◆ STORED DATA ◆
»»

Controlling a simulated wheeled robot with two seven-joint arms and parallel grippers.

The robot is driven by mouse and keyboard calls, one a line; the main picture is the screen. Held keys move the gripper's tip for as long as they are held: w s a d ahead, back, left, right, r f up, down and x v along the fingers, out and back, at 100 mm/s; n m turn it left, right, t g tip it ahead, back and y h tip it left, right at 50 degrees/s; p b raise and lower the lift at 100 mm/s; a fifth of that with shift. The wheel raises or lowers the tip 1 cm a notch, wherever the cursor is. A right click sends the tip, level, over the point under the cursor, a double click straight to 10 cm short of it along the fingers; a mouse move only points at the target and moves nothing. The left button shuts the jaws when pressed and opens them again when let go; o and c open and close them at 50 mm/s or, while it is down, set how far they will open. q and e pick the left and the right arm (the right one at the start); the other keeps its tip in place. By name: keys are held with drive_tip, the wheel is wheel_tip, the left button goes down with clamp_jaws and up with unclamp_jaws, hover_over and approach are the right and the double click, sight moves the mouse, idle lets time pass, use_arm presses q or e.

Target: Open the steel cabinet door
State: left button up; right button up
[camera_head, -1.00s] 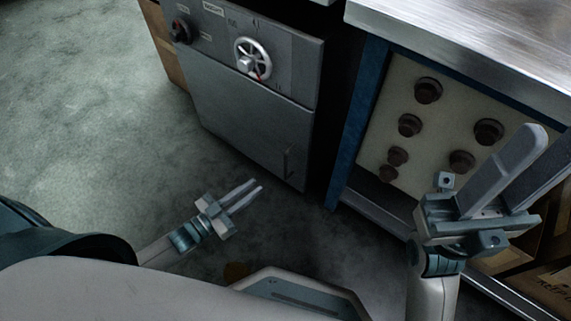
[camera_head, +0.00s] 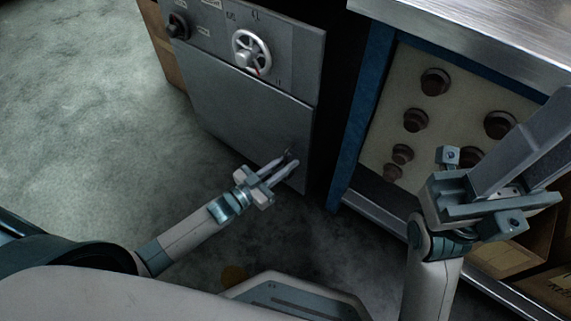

««

Set every line down exactly as written, leaving each picture out.

◆ FULL RESPONSE ◆
Controlling a simulated wheeled robot with two seven-joint arms and parallel grippers.

The robot is driven by mouse and keyboard calls, one a line; the main picture is the screen. Held keys move the gripper's tip for as long as they are held: w s a d ahead, back, left, right, r f up, down and x v along the fingers, out and back, at 100 mm/s; n m turn it left, right, t g tip it ahead, back and y h tip it left, right at 50 degrees/s; p b raise and lower the lift at 100 mm/s; a fifth of that with shift. The wheel raises or lowers the tip 1 cm a notch, wherever the cursor is. A right click sends the tip, level, over the point under the cursor, a double click straight to 10 cm short of it along the fingers; a mouse move only points at the target and moves nothing. The left button shuts the jaws when pressed and opens them again when let go; o and c open and close them at 50 mm/s or, while it is down, set how far they will open. q and e pick the left and the right arm (the right one at the start); the other keeps its tip in place. By name: keys are held with drive_tip, the wheel is wheel_tip, the left button goes down with clamp_jaws and up with unclamp_jaws, hover_over and approach are the right and the double click, sight moves the mouse, idle lets time pass, use_arm presses q or e.

Target: Open the steel cabinet door
State: left button up; right button up
[camera_head, -1.00s] 
[camera_head, +0.00s] 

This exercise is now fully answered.